Now freed from pesky southern Democrats, Congress also imposed a high new protective tariff, which would continue to be a hallmark of Republican policy for the next hundred years.  Even these measures were insufficient to the need. 
Key to financing the war was the Legal Tender Act of 1862 which authorized the Treasury to issue notes—Greenbacks—that were required to be recognized for the payment of all debts except redemption of bonds and payment of Tariffs.  This departure from traditional hard currency was inherently inflationary, but combined with other measures kept inflation in the North well below out of control Confederate rates and well below inflation during future American wars. 
A bonus was that shrewd investors could purchase war bonds with inflated Greenbacks and be repaid later in specie, which spurred more bond sales.  By war’s end, with costs running to an astonishing $2 million per day, income tax rates had been raised twice more.  In the end the income tax had proven to be a reliable and flexible revenue stream.  But although tolerated as a war time necessity, there was no public support to continue the tax. 
This wealthy tax payer paid a whopping $889 in Income Tax in 1884 and all he got was this lousy receipt.

After reductions in 1868, it was allowed to expire in 1872.  Efforts by Populists and other reformers in the late 19th Century to resurrect the tax were resisted.  An income tax adopted in 1898 was struck down by the Supreme Court because the tax was not levied proportionally among the states. 
It took the 1913 16th Amendment to the Constitution to make the income tax a permanent fixture in the U.S. tax system.

1 comment:

  1. Fascinating.
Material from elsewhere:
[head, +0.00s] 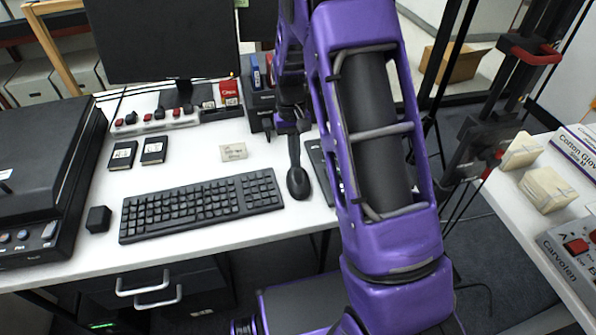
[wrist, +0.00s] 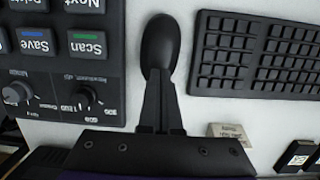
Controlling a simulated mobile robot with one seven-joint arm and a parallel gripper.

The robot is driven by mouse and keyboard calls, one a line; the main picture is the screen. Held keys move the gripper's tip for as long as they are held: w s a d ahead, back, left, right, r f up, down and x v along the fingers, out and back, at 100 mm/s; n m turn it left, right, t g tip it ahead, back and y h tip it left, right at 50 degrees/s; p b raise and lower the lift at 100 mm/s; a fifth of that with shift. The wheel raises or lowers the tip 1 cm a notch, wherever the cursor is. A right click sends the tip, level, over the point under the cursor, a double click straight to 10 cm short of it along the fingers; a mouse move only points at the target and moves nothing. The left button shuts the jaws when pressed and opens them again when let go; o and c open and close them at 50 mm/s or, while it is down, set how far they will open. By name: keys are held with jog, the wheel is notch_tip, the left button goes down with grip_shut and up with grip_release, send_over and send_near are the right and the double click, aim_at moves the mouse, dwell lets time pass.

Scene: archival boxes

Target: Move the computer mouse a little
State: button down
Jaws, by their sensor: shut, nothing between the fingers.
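The computer mouse (head: 298,184) is black and lies on the white desk, just right of the keyboard. In the wrist view the mouse (wrist: 160,42) is at the top centre. My gripper (head: 294,164) points down at the end of the mouse farther from the desk's front edge. In the wrist view my gripper (wrist: 159,76) has its fingers together and empty, with the tips at the near end of the mouse. The tips overlap the mouse's outline; whether they touch it I cannot tell.
The black keyboard (head: 201,205) lies left of the mouse. A dark control panel (wrist: 65,60) with Scan and Save buttons lies close on the mouse's other side, partly hidden by my arm in the head view. A small card (head: 233,152) lies behind the keyboard.

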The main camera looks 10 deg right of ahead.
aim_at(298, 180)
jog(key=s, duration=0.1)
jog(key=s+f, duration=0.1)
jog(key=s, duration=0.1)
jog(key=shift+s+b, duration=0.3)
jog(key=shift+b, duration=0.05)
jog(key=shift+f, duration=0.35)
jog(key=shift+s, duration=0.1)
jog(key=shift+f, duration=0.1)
Thanks for sharing this. Interestingly, when the income tax was revived in 1913 it affected only a very small percentage of the population (less than one percent of the population paid any income tax), and at a very low rate. The rate was only 1% for people earning the equivalent of about $375,000 in current dollars (nothing for people below that) and the highest rate (a mere 7%) applied only to people earning over $500,000 per year (about $12 million today if my math is correct). Things have certainly changed.